>> BEGIN DATASET EXTRACT

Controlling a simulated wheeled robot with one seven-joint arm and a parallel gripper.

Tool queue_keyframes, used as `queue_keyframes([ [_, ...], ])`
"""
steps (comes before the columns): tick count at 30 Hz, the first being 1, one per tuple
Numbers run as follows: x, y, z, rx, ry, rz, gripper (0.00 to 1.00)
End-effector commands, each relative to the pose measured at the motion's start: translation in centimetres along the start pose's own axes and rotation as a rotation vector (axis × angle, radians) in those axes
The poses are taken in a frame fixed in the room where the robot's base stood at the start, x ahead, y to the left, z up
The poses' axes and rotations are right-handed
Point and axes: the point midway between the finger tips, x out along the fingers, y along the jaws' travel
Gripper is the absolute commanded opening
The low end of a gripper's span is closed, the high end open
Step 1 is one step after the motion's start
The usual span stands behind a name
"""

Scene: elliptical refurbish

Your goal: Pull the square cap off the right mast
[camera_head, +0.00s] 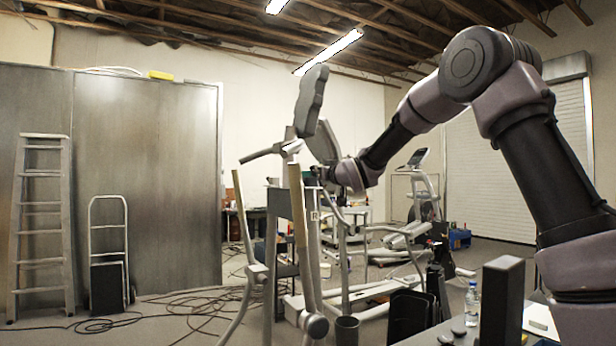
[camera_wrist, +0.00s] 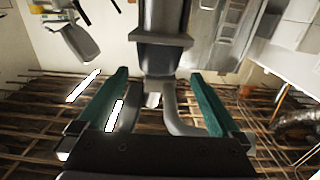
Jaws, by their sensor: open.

>> END DATASET EXTRACT

◆ **GIVEN EXERCISE**
Return only the lines from the beginning of the material up to and including the line with "Gripper is the absolute commanded opening", exactly as written.

◆ **FINAL RESULT**
Controlling a simulated wheeled robot with one seven-joint arm and a parallel gripper.

Tool queue_keyframes, used as `queue_keyframes([ [_, ...], ])`
"""
steps (comes before the columns): tick count at 30 Hz, the first being 1, one per tuple
Numbers run as follows: x, y, z, rx, ry, rz, gripper (0.00 to 1.00)
End-effector commands, each relative to the pose measured at the motion's start: translation in centimetres along the start pose's own axes and rotation as a rotation vector (axis × angle, radians) in those axes
The poses are taken in a frame fixed in the room where the robot's base stood at the start, x ahead, y to the left, z up
The poses' axes and rotations are right-handed
Point and axes: the point midway between the finger tips, x out along the fingers, y along the jaws' travel
Gripper is the absolute commanded opening

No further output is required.